§ **INFORMATION SUPPLIED**:
####
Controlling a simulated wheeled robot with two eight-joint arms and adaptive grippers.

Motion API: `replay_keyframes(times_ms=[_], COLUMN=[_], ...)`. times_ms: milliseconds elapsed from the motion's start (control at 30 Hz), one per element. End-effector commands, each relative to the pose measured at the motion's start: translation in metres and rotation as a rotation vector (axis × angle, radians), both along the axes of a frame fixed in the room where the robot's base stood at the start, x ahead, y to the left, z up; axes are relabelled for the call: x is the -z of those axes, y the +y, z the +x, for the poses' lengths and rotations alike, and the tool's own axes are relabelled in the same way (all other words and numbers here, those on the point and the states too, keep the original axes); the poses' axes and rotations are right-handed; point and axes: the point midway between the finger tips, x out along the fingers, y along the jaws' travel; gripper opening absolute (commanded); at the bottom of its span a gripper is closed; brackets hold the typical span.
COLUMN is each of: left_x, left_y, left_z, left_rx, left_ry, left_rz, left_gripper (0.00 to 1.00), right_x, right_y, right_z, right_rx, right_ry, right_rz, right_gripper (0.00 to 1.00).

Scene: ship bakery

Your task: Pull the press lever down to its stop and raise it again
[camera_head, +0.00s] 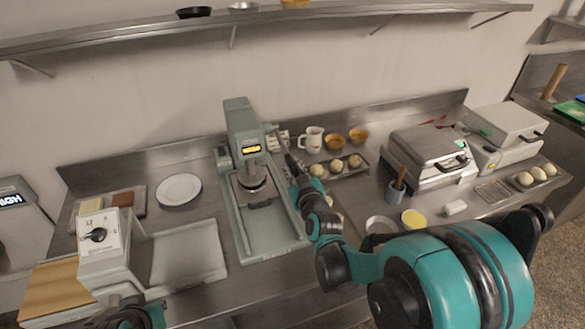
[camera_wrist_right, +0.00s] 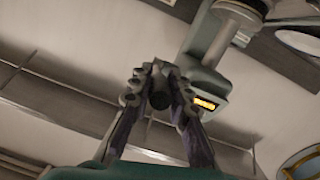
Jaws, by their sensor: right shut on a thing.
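The press (camera_head: 240,120) is a grey-green machine with a lit orange display, standing left of centre in the head view. The press lever (camera_head: 281,139) comes off the right side of the press head. My right gripper (camera_head: 294,170) is at the lever's outer end, partly hidden by its own arm. In the right wrist view, the right gripper (camera_wrist_right: 158,85) is shut around the dark lever end (camera_wrist_right: 158,100), with the press display (camera_wrist_right: 205,103) just beside it.
Right of the press are a white jug (camera_head: 312,139), orange bowls and a tray with dough balls (camera_head: 337,167). Further right stands a grey lidded appliance (camera_head: 428,155). A dial box (camera_head: 100,240) and white plate (camera_head: 179,189) are left. A wall shelf (camera_head: 300,14) runs above.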

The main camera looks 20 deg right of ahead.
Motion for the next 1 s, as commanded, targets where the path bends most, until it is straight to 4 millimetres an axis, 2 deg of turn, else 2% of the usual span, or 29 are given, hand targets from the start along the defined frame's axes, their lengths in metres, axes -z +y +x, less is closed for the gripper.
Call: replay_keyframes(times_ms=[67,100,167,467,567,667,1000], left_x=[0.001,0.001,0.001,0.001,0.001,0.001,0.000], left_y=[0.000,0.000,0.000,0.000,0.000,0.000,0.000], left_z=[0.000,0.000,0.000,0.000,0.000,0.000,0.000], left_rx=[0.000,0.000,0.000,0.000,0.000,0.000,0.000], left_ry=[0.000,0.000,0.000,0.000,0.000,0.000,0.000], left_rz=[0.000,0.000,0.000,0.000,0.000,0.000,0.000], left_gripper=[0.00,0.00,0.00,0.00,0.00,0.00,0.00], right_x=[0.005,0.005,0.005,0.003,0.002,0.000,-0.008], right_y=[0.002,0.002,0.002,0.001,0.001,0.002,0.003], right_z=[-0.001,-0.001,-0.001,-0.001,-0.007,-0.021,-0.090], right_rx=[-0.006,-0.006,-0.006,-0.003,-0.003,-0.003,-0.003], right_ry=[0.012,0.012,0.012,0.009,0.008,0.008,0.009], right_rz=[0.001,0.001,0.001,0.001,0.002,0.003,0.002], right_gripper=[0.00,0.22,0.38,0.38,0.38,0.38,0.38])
####
§ **EXERCISE INSTRUCTIONS**: Every line from the top of the material above through the line with "[camera_wrist_right, +0.00s]" should be duplicated exactly, please; leave out the pictures.

§ **TASK RESULT**:
Controlling a simulated wheeled robot with two eight-joint arms and adaptive grippers.

Motion API: `replay_keyframes(times_ms=[_], COLUMN=[_], ...)`. times_ms: milliseconds elapsed from the motion's start (control at 30 Hz), one per element. End-effector commands, each relative to the pose measured at the motion's start: translation in metres and rotation as a rotation vector (axis × angle, radians), both along the axes of a frame fixed in the room where the robot's base stood at the start, x ahead, y to the left, z up; axes are relabelled for the call: x is the -z of those axes, y the +y, z the +x, for the poses' lengths and rotations alike, and the tool's own axes are relabelled in the same way (all other words and numbers here, those on the point and the states too, keep the original axes); the poses' axes and rotations are right-handed; point and axes: the point midway between the finger tips, x out along the fingers, y along the jaws' travel; gripper opening absolute (commanded); at the bottom of its span a gripper is closed; brackets hold the typical span.
COLUMN is each of: left_x, left_y, left_z, left_rx, left_ry, left_rz, left_gripper (0.00 to 1.00), right_x, right_y, right_z, right_rx, right_ry, right_rz, right_gripper (0.00 to 1.00).

Scene: ship bakery

Your task: Pull the press lever down to its stop and raise it again
[camera_head, +0.00s] 
[camera_wrist_right, +0.00s] 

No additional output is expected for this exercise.